2. how can I configure those commands using java api.
3. if there any best practice to increase speed of olap query also share those as well.
4. I also read about snapshot it would be better if you can elaborate about this as well if this can help.
sharing one query profile for better understanding of our dataset.

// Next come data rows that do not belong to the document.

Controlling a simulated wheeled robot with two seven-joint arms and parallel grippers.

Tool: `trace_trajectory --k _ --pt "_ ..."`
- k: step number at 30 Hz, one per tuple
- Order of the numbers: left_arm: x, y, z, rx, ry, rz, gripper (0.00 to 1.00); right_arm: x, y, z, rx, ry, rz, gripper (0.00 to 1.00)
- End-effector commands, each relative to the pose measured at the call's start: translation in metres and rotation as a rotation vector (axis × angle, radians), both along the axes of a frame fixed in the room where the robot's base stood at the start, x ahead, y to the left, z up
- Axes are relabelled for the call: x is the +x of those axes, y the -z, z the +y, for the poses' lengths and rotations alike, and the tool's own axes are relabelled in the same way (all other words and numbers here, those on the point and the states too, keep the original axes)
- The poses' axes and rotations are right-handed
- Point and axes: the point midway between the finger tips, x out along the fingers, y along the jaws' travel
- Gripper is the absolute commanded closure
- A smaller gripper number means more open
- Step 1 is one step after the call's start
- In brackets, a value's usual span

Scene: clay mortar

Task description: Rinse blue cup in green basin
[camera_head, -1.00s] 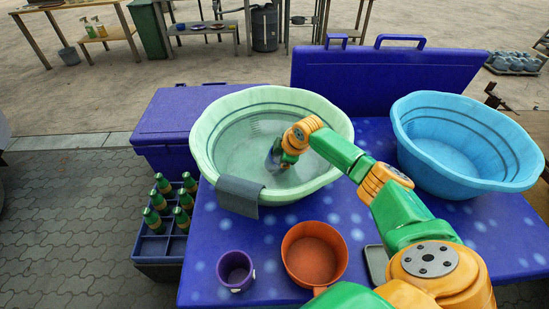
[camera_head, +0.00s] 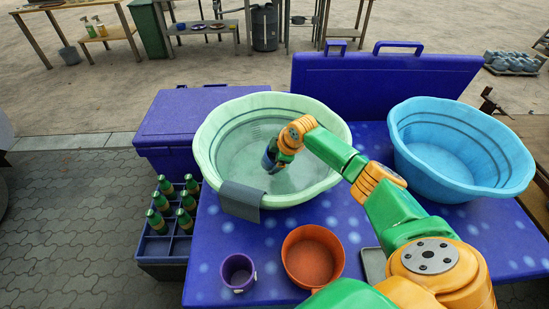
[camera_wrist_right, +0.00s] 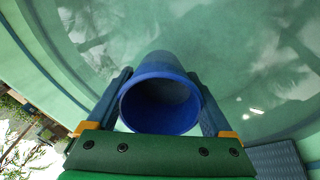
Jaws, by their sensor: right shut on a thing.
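The green basin (camera_head: 205,150) stands on the blue table and holds clear water. My right arm reaches over its right side, and my right gripper (camera_head: 273,166) is inside the basin above or at the water. In the right wrist view my right gripper (camera_wrist_right: 160,105) is shut on the blue cup (camera_wrist_right: 160,105), with one finger on each side of it. The cup's open mouth faces the wrist camera. In the head view the cup is mostly hidden by the gripper. Whether the cup touches the water is hard to tell. My left gripper is not in view.
A grey cloth (camera_head: 240,200) hangs over the basin's front rim. A purple cup (camera_head: 238,271) and an orange pan (camera_head: 313,256) stand in front. A blue basin (camera_head: 462,150) stands to the right. A crate of bottles (camera_head: 163,247) is at the left.

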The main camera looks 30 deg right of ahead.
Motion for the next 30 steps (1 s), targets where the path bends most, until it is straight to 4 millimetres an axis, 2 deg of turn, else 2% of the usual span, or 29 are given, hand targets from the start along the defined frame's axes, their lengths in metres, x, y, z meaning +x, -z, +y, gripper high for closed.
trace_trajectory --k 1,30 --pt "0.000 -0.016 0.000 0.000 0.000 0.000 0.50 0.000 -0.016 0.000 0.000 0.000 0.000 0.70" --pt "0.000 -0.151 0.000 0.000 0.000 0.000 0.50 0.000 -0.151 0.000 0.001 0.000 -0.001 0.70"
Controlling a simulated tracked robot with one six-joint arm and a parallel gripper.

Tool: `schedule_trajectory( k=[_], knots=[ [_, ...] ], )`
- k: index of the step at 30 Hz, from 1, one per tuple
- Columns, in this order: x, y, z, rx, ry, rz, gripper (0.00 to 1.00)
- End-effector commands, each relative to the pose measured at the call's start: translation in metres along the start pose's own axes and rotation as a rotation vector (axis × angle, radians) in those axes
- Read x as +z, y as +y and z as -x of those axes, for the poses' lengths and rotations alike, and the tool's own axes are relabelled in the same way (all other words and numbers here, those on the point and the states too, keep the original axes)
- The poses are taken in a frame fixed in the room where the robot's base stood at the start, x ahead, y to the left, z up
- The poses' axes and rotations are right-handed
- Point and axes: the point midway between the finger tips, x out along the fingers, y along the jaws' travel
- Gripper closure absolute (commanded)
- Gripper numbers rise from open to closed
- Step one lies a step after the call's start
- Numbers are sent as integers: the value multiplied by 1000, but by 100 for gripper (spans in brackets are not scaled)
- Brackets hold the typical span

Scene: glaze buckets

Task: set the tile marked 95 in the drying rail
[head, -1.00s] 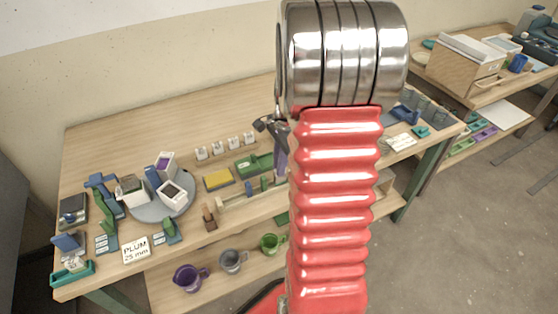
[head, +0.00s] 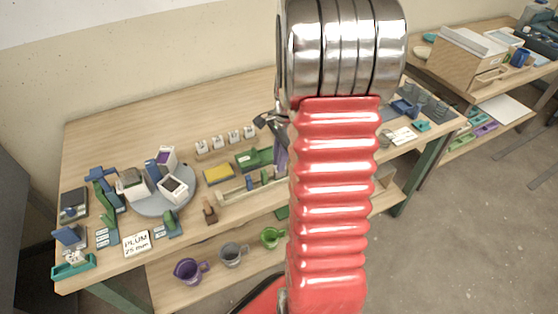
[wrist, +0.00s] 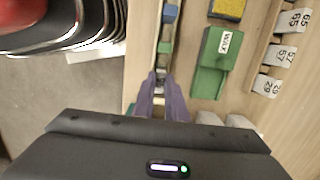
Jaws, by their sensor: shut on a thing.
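My gripper (wrist: 161,88) has purple fingers, shut on a small pale piece (wrist: 160,76) that mostly hides between the fingertips. Its number cannot be read. In the head view the purple fingers (head: 281,155) show beside my red arm, which hides much of that area. A long wooden rail (head: 230,197), likely the drying rail, lies near the table's front edge and carries a blue block and a green block. In the wrist view the rail (wrist: 157,38) runs up from my fingertips, which are over or at its near end. Whether the held piece touches the rail cannot be told.
A green block marked WAX (wrist: 212,65) is right of the rail. Beyond it, a rack holds several white tiles, including one marked 57 (wrist: 278,56). A yellow sponge (head: 218,175) lies behind the rail. A grey round tray (head: 150,208) with boxes stands left.

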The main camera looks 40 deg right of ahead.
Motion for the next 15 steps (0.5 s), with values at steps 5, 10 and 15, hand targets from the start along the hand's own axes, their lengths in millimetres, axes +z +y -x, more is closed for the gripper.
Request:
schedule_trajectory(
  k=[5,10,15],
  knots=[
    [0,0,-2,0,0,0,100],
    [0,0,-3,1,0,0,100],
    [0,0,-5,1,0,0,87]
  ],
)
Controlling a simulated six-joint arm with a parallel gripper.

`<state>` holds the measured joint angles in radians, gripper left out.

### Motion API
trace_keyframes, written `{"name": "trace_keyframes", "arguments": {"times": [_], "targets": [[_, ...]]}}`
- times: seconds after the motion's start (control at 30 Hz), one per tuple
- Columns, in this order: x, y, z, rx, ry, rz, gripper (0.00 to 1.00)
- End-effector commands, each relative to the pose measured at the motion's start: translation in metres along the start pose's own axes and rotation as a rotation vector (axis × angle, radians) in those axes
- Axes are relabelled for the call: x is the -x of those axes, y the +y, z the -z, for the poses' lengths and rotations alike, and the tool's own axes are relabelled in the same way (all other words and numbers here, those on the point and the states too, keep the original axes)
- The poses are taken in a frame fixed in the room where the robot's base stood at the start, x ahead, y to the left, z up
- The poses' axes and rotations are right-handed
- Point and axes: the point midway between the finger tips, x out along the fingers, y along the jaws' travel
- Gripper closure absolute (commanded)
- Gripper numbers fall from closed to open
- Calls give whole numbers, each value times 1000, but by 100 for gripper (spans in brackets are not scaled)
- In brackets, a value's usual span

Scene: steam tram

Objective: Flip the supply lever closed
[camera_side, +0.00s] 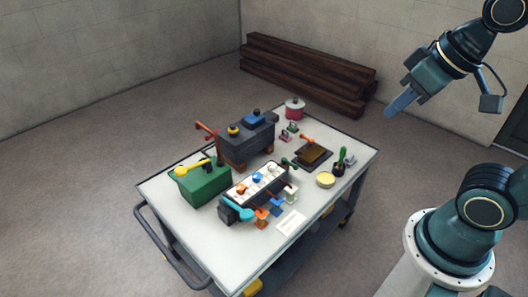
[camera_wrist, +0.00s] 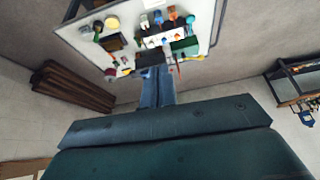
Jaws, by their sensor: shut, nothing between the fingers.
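My gripper (camera_side: 389,112) is in the air to the right of the cart, well above it and touching nothing. Its blue fingers are together and empty; they also show in the wrist view (camera_wrist: 155,74). Several levers are on the cart, and I cannot tell which is the supply lever. A red lever (camera_side: 207,130) stands at the left end of the dark tram model (camera_side: 247,142). A yellow lever (camera_side: 193,168) lies across the green box (camera_side: 205,187). A cyan handle (camera_side: 238,214) is at the front of a dark block with a white top. An orange handle (camera_side: 308,140) is over a brown plate.
The cart's white top (camera_side: 163,191) also holds a pink pot (camera_side: 294,108), a pale yellow round piece (camera_side: 326,180) and small coloured pieces. Dark beams (camera_side: 307,75) are stacked by the wall. The air between gripper and cart is clear.

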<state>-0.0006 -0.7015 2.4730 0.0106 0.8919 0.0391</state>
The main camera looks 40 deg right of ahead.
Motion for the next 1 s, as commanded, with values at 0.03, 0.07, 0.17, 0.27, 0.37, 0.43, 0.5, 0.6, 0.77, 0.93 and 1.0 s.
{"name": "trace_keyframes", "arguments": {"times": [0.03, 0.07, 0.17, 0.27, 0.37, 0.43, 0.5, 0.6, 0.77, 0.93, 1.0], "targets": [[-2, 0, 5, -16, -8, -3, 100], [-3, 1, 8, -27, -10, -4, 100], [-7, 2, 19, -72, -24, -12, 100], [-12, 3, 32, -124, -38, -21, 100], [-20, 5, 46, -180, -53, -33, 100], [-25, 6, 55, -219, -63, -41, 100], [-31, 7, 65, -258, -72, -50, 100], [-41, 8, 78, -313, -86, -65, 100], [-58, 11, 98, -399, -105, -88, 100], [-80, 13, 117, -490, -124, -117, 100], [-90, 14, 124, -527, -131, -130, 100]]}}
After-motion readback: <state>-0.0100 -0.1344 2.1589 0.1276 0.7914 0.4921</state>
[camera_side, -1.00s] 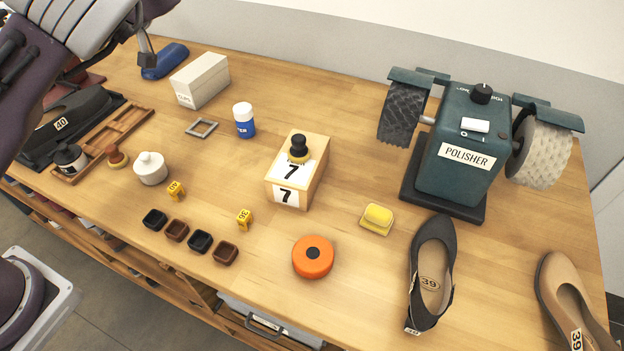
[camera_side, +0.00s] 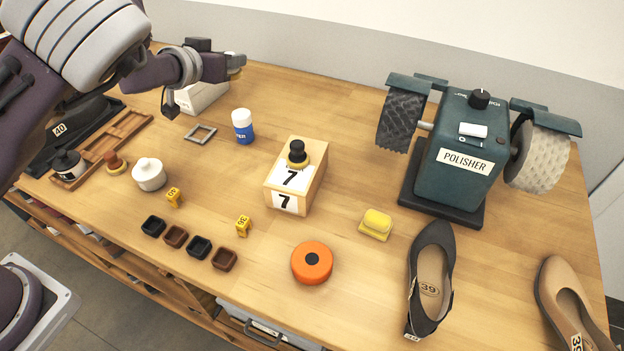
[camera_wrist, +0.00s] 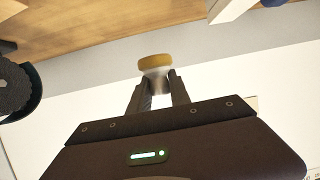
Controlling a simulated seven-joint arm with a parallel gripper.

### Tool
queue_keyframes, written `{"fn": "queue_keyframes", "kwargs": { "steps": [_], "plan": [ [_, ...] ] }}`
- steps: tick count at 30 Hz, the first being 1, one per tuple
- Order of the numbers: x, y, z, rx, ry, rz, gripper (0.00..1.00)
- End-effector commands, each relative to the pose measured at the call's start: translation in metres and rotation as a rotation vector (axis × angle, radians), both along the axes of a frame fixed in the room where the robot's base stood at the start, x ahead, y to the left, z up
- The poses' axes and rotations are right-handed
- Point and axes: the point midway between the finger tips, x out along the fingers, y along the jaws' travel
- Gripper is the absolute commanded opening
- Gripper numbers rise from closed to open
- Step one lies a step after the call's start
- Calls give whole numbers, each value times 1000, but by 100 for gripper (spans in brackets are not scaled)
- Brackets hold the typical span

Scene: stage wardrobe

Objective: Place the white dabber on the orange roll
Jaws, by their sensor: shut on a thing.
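The orange roll (camera_side: 312,264) lies flat near the front middle of the table, with a dark round centre on top. My gripper (camera_side: 226,66) is raised at the upper left in the side view, over the back of the table, far from the roll. In the wrist view my gripper (camera_wrist: 158,82) is shut on the white dabber (camera_wrist: 155,63), whose pale handle sits between the fingers. Its yellowish pad points away from the fingers. In the side view the dabber (camera_side: 237,60) is small and partly hidden by the gripper. The orange roll is not recognisable in the wrist view.
A wooden block marked 7 (camera_side: 312,180) with a black dabber (camera_side: 297,153) on top stands between my gripper and the roll. A white-blue bottle (camera_side: 243,127), yellow sponge (camera_side: 377,223), black shoe (camera_side: 431,280) and polisher (camera_side: 455,150) stand around. Table around the roll is clear.

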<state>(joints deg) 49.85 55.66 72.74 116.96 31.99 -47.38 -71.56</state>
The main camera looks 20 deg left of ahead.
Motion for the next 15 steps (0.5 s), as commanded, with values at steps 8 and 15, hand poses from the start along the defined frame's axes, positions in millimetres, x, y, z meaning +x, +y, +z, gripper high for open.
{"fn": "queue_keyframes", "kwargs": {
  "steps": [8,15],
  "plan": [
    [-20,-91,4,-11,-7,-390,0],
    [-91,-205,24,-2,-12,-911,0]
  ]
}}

gremlin> g.V().hasLabel('Entitlement').out('Is').in('Of_Entity').profile() ==>Traversal Metrics Step Count Traversers Time (ms) % Dur============================================================================================================= GraphStep(vertex,[]) 1010654 1010654 39234.918 76.15 HasStep([~label.eq(Entitlement)]) 703 703 6218.585 12.07 VertexStep(OUT,[Is],vertex) 588 588 6049.714 11.74 VertexStep(IN,[Of_Entity],vertex) 640 640 17.395 0.03 >TOTAL - - 51520.614
So as we can see now visiting specific Entity from huge data it took around 52 sec. ( although this is only visiting , drop may take 1-2 min extra on top of this calculation ) . so we can assume an olap drop query with this amount of data will run in around 3 min.
I want to reduce this as low as possible.